» The request: Identify all lines in the data containing the string "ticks". Copy them out.
--- Supplied data ---
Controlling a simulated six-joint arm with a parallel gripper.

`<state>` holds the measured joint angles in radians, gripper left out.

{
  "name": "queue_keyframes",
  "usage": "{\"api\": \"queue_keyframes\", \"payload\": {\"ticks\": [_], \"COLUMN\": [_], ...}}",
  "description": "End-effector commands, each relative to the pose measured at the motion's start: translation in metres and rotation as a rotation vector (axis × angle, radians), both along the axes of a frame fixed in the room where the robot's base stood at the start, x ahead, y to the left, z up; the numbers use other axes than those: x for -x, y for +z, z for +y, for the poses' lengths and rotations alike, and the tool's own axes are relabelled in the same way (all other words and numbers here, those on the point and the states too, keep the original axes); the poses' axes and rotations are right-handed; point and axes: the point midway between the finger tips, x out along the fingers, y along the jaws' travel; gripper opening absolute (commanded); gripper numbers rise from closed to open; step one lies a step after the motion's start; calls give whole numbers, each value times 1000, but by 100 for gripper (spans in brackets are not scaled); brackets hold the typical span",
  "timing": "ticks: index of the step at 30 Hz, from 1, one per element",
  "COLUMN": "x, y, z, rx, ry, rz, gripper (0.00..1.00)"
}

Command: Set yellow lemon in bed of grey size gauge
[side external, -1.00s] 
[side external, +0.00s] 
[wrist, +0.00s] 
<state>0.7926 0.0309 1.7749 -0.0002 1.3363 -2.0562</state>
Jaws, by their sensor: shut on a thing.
---
» Expected output:
  "usage": "{\"api\": \"queue_keyframes\", \"payload\": {\"ticks\": [_], \"COLUMN\": [_], ...}}",
  "timing": "ticks: index of the step at 30 Hz, from 1, one per element",

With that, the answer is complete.